I’m in the process of migrating from Sphinx to Solr. Sphinx does a nice job of geosearch out of the box, but it is a VERY basic approach that can’t scale to a large number of records, e.g. 22 million. My production servers are Linux, specifically Ubuntu AMI’s from alestic. When I do test indexing of my 22 million records, everything is smooth as butter on Ubuntu, but I have all sorts of weird problems on my new Mac Pro - Snow Leopard. I just don’t think Java runs well.
< update >
Apple released a Software Update that upgraded Java recently and it seems to have improved my Solr stability, but when I import the 22 million records into Solr with a Ruby Enterprise-REE I get some weird behavior where the processes break like the Rails debugger has been triggered and I have to manually continue the processes. I then tried JRuby 1.5 installed via RVM and the indexing was perfectly stable (and I could do real threads!)
< another update >
Funky (probably invalid characters) are causing this problem. I scraped some webpages that either aren’t encoded in UTF-8, but I’m treating them as such. Not a major problem for me, so never got around to fixing it. Rails 3 and Ruby 1.9 handle all this much more elegantly now, so next time around this block I’ll pay attention to the encoding of my Strings.

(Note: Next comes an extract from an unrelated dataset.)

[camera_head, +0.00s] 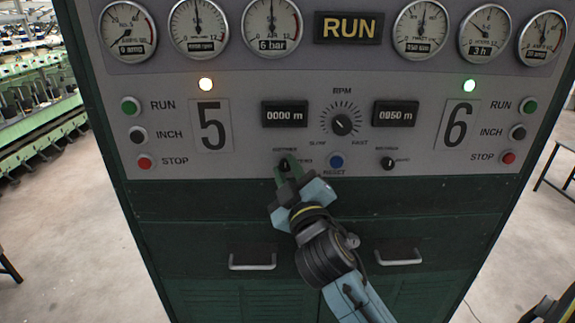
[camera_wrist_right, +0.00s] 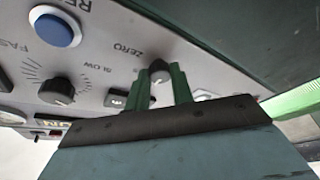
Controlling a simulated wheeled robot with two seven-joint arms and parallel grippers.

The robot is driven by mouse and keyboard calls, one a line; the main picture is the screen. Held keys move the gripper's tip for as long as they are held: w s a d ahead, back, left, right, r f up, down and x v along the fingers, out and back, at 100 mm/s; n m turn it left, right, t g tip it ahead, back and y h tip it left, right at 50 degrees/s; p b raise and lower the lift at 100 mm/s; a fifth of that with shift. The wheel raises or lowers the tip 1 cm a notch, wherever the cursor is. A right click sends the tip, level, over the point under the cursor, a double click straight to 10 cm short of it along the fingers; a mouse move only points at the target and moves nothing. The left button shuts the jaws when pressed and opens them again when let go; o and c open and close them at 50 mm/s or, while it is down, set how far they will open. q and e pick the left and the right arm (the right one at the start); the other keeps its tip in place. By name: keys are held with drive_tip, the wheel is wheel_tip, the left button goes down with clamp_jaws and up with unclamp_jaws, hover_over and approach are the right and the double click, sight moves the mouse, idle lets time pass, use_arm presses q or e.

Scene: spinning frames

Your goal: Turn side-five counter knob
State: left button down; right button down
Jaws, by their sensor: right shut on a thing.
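The side-five counter knob (camera_head: 284,165) is a small dark knob on the grey panel, below the left counter (camera_head: 285,114), which reads 0000 m. My right gripper (camera_head: 289,164) is at this knob and partly covers it in the head view. In the right wrist view the green fingers of the right gripper (camera_wrist_right: 160,80) are on either side of the knob (camera_wrist_right: 159,74), shut on it. The knob's pointer direction is hard to make out. My left gripper is not in view.
The blue RESET button (camera_head: 336,161) is close right of the gripper. The side-six counter knob (camera_head: 388,163) is further right, and the RPM dial (camera_head: 342,124) is above. Drawer handles (camera_head: 252,262) stick out below. Side five's lamp (camera_head: 206,85) glows amber.

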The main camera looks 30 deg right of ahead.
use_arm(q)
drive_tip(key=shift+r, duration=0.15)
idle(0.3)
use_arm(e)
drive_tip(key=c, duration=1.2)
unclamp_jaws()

Reminders for when importing the 22 million records:
- When in Development, turn off Rails logging
development.rb: config.log_level = :error
- Don’t do commit’s to SOLR as it will make it launch a new searcher. Do the commit and optimize after all the records have been imported.
Setting up large Solr instance on EC2
It was taking over a minute to index 1000 documents, even using jruby 1.5, which is faster for converting the ActiveRecord objects into hashes. I figured it was the slow EC2 disks. Even though I setup RAID0 on 8 EBS volumes, the disk performance was still ridiculously slow compared to my Mac.

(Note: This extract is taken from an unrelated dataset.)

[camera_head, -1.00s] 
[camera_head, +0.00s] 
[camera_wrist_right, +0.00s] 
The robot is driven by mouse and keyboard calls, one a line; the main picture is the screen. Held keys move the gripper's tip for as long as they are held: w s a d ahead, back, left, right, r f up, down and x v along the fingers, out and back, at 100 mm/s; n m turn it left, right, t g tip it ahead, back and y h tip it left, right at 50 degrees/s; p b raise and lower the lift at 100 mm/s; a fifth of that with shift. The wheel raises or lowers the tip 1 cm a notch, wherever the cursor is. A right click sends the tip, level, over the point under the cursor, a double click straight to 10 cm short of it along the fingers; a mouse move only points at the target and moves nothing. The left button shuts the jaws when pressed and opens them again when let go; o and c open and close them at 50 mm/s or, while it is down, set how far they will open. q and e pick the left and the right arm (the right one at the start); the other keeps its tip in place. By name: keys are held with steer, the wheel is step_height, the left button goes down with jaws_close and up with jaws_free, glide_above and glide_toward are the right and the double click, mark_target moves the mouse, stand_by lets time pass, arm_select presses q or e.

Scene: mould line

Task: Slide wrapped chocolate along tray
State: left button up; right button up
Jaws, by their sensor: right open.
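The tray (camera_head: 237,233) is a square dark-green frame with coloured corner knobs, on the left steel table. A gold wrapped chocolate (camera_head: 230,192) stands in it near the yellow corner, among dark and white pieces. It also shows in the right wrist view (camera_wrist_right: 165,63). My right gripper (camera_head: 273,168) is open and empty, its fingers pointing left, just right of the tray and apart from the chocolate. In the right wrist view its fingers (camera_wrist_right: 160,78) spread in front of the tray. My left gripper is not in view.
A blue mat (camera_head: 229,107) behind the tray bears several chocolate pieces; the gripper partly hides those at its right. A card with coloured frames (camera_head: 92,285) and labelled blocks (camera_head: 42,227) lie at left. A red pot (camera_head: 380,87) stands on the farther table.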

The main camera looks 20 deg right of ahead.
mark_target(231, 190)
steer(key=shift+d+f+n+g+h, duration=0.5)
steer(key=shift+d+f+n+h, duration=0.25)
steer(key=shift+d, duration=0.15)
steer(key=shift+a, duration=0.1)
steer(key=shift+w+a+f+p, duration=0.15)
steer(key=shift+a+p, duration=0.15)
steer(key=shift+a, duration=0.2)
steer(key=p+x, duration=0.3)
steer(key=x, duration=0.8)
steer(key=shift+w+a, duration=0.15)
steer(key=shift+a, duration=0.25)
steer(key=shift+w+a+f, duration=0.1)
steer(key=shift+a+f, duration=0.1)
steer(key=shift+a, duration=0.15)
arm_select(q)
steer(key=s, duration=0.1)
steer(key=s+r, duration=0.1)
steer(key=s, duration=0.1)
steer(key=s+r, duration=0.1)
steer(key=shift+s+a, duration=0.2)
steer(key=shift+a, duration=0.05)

So I upgraded from my EC2 instance from m1.large (7.5GB RAM, 2 cores w/ 2 EC2 Compute Units each) to m2.2xlarge (34.2GB RAM, 4 cores w/ 3.25 EC2 Compute Units each) and planned to put the index on a RAM disk (automatically available on Ubutnu at /dev/shm). Well, this upgrade of CPU and going to the RAM disk was very disappointing. I only when from about 60-70 seconds down to 30-35 seconds, so it looks like there is still a significant bottleneck by not having MySQL local.
< update >
Now I have it on a Cluster Compute Instance (cc1.4xlarge).